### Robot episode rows
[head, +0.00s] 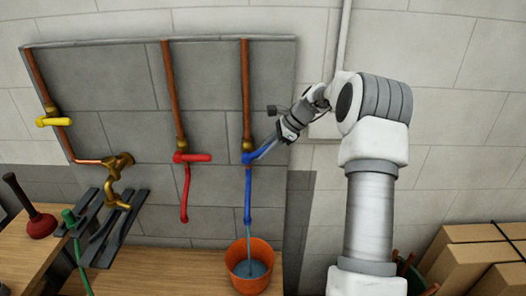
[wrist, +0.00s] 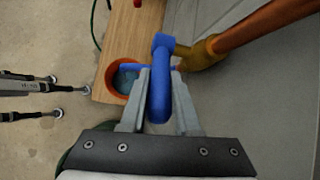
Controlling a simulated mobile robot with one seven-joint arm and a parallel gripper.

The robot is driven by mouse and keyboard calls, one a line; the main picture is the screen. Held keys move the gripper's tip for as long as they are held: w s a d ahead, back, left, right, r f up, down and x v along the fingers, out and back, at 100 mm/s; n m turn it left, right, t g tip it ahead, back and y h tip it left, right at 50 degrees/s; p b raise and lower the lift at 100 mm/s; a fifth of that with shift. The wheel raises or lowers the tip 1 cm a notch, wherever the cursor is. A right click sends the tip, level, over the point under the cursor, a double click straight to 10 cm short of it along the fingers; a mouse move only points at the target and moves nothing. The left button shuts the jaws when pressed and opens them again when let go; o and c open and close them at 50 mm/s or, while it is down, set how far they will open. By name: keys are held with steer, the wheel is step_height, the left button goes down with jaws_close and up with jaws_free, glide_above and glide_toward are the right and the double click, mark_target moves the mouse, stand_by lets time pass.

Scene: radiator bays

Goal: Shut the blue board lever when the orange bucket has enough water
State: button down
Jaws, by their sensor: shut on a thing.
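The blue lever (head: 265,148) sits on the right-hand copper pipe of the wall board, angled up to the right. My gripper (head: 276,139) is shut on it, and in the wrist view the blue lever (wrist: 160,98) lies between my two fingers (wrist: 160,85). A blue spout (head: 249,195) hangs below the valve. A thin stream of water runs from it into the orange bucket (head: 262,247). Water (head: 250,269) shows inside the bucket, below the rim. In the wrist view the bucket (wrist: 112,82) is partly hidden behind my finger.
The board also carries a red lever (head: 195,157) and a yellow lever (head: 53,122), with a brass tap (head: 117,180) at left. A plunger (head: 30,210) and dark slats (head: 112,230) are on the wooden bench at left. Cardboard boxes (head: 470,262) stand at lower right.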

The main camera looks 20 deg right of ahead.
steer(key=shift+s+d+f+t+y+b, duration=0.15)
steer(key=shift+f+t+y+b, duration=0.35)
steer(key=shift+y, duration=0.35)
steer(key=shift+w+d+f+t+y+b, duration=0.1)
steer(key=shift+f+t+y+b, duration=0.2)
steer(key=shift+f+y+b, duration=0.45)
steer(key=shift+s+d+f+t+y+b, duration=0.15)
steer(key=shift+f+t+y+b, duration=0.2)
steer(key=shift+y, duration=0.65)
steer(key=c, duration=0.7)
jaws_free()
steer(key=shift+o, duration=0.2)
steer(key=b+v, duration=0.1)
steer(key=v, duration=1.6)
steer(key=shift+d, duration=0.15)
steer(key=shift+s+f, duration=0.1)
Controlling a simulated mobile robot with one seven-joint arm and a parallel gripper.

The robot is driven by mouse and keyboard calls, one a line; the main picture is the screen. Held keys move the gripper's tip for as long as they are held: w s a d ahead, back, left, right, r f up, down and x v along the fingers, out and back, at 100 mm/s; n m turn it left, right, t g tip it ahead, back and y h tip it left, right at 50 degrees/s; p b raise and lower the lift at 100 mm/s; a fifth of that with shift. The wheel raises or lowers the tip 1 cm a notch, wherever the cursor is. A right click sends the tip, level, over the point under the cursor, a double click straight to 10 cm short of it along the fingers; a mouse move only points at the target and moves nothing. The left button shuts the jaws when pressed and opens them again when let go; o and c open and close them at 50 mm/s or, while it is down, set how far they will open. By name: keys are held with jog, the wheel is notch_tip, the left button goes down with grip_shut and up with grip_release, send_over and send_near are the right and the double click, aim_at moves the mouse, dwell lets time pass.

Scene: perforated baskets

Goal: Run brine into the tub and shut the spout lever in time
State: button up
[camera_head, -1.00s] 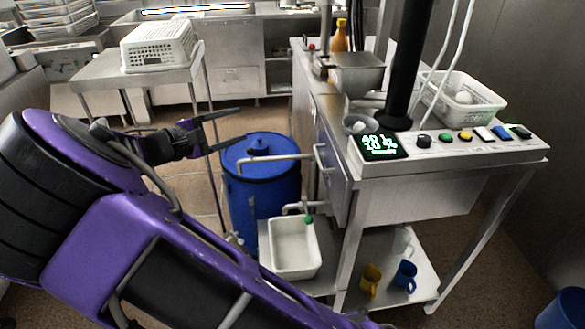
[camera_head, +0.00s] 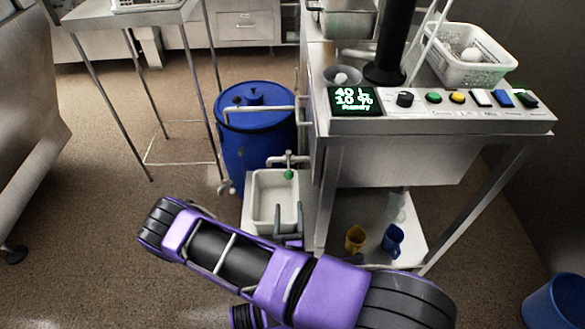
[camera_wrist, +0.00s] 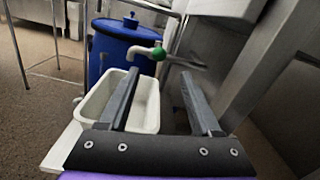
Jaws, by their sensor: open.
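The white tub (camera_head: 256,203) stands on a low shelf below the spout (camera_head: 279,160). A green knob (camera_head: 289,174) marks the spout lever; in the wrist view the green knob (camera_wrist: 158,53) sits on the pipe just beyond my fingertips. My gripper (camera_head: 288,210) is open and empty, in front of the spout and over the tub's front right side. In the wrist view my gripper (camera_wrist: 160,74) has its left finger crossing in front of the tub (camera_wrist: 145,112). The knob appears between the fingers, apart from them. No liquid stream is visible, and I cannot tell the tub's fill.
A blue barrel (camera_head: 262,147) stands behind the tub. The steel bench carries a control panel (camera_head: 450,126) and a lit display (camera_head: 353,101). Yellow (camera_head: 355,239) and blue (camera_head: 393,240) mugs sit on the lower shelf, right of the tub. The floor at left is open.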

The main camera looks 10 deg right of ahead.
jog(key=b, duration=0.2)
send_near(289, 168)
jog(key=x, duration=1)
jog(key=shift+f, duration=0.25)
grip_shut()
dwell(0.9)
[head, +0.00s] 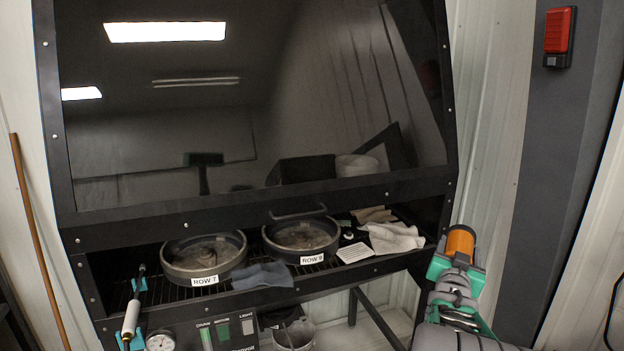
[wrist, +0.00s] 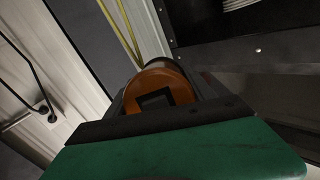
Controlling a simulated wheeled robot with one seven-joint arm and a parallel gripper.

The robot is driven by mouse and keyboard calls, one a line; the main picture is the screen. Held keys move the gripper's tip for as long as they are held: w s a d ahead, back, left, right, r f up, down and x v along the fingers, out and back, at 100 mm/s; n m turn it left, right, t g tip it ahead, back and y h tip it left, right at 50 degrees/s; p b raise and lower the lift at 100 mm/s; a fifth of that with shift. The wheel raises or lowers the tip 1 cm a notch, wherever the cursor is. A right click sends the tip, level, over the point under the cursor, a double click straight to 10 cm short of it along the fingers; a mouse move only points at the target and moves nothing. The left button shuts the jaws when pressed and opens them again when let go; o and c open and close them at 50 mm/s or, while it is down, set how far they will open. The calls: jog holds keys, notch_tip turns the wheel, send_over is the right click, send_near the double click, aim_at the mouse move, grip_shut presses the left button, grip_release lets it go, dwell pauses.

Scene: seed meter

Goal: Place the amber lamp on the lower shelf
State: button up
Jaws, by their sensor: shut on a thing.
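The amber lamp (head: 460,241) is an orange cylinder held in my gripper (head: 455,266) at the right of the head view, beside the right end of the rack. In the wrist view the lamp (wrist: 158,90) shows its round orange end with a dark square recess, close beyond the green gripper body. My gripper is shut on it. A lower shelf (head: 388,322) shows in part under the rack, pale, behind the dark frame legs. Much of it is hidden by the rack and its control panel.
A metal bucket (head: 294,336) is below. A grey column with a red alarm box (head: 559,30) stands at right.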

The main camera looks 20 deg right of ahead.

### TASK TO CARRY OUT
Exclude the pictures. Write out the remaining data exactly.

### OUTPUT BELOW
[head, +0.00s] 
[wrist, +0.00s] 
Controlling a simulated mobile robot with one seven-joint arm and a parallel gripper.

The robot is driven by mouse and keyboard calls, one a line; the main picture is the screen. Held keys move the gripper's tip for as long as they are held: w s a d ahead, back, left, right, r f up, down and x v along the fingers, out and back, at 100 mm/s; n m turn it left, right, t g tip it ahead, back and y h tip it left, right at 50 degrees/s; p b raise and lower the lift at 100 mm/s; a fifth of that with shift. The wheel raises or lowers the tip 1 cm a notch, wherever the cursor is. A right click sends the tip, level, over the point under the cursor, a double click straight to 10 cm short of it along the fingers; a mouse move only points at the target and moves nothing. The left button shuts the jaws when pressed and opens them again when let go; o and c open and close them at 50 mm/s or, while it is down, set how far they will open. By name: keys are held with steer, the wheel is step_height, the left button goes down with jaws_close and up with jaws_free, glide_above and glide_toward are the right and the double click, mark_target moves the mouse, stand_by lets time pass.

Scene: radiator bays

Goal: Shut the blue board lever when the orange bucket has enough water
State: button down
Jaws, by their sensor: shut on a thing.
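The blue lever (head: 265,148) sits on the right-hand copper pipe of the wall board, angled up to the right. My gripper (head: 276,139) is shut on it, and in the wrist view the blue lever (wrist: 160,98) lies between my two fingers (wrist: 160,85). A blue spout (head: 249,195) hangs below the valve. A thin stream of water runs from it into the orange bucket (head: 262,247). Water (head: 250,269) shows inside the bucket, below the rim. In the wrist view the bucket (wrist: 112,82) is partly hidden behind my finger.
The board also carries a red lever (head: 195,157) and a yellow lever (head: 53,122), with a brass tap (head: 117,180) at left. A plunger (head: 30,210) and dark slats (head: 112,230) are on the wooden bench at left. Cardboard boxes (head: 470,262) stand at lower right.

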The main camera looks 20 deg right of ahead.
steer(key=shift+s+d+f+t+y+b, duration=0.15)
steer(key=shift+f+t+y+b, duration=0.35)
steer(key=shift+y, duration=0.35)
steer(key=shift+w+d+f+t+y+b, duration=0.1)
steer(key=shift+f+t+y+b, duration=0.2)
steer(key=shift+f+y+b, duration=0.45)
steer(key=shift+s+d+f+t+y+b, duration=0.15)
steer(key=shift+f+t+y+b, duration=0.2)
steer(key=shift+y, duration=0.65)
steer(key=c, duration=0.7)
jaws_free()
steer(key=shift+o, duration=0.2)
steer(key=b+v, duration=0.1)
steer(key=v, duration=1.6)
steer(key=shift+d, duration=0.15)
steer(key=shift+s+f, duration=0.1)
Controlling a simulated mobile robot with one seven-joint arm and a parallel gripper.

The robot is driven by mouse and keyboard calls, one a line; the main picture is the screen. Held keys move the gripper's tip for as long as they are held: w s a d ahead, back, left, right, r f up, down and x v along the fingers, out and back, at 100 mm/s; n m turn it left, right, t g tip it ahead, back and y h tip it left, right at 50 degrees/s; p b raise and lower the lift at 100 mm/s; a fifth of that with shift. The wheel raises or lowers the tip 1 cm a notch, wherever the cursor is. A right click sends the tip, level, over the point under the cursor, a double click straight to 10 cm short of it along the fingers; a mouse move only points at the target and moves nothing. The left button shuts the jaws when pressed and opens them again when let go; o and c open and close them at 50 mm/s or, while it is down, set how far they will open. By name: keys are held with jog, the wheel is notch_tip, the left button goes down with grip_shut and up with grip_release, send_over and send_near are the right and the double click, aim_at moves the mouse, dwell lets time pass.

Scene: perforated baskets

Goal: Run brine into the tub and shut the spout lever in time
State: button up
[camera_head, -1.00s] 
[camera_head, +0.00s] 
[camera_wrist, +0.00s] 
Jaws, by their sensor: open.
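The white tub (camera_head: 256,203) stands on a low shelf below the spout (camera_head: 279,160). A green knob (camera_head: 289,174) marks the spout lever; in the wrist view the green knob (camera_wrist: 158,53) sits on the pipe just beyond my fingertips. My gripper (camera_head: 288,210) is open and empty, in front of the spout and over the tub's front right side. In the wrist view my gripper (camera_wrist: 160,74) has its left finger crossing in front of the tub (camera_wrist: 145,112). The knob appears between the fingers, apart from them. No liquid stream is visible, and I cannot tell the tub's fill.
A blue barrel (camera_head: 262,147) stands behind the tub. The steel bench carries a control panel (camera_head: 450,126) and a lit display (camera_head: 353,101). Yellow (camera_head: 355,239) and blue (camera_head: 393,240) mugs sit on the lower shelf, right of the tub. The floor at left is open.

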The main camera looks 10 deg right of ahead.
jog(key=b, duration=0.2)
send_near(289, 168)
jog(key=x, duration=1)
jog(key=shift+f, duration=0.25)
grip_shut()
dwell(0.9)
[head, +0.00s] 
[wrist, +0.00s] 
Controlling a simulated wheeled robot with one seven-joint arm and a parallel gripper.

The robot is driven by mouse and keyboard calls, one a line; the main picture is the screen. Held keys move the gripper's tip for as long as they are held: w s a d ahead, back, left, right, r f up, down and x v along the fingers, out and back, at 100 mm/s; n m turn it left, right, t g tip it ahead, back and y h tip it left, right at 50 degrees/s; p b raise and lower the lift at 100 mm/s; a fifth of that with shift. The wheel raises or lowers the tip 1 cm a notch, wherever the cursor is. A right click sends the tip, level, over the point under the cursor, a double click straight to 10 cm short of it along the fingers; a mouse move only points at the target and moves nothing. The left button shuts the jaws when pressed and opens them again when let go; o and c open and close them at 50 mm/s or, while it is down, set how far they will open. The calls: jog holds keys, notch_tip turns the wheel, send_over is the right click, send_near the double click, aim_at the mouse move, grip_shut presses the left button, grip_release lets it go, dwell pauses.

Scene: seed meter

Goal: Place the amber lamp on the lower shelf
State: button up
Jaws, by their sensor: shut on a thing.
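The amber lamp (head: 460,241) is an orange cylinder held in my gripper (head: 455,266) at the right of the head view, beside the right end of the rack. In the wrist view the lamp (wrist: 158,90) shows its round orange end with a dark square recess, close beyond the green gripper body. My gripper is shut on it. A lower shelf (head: 388,322) shows in part under the rack, pale, behind the dark frame legs. Much of it is hidden by the rack and its control panel.
A metal bucket (head: 294,336) is below. A grey column with a red alarm box (head: 559,30) stands at right.

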The main camera looks 20 deg right of ahead.

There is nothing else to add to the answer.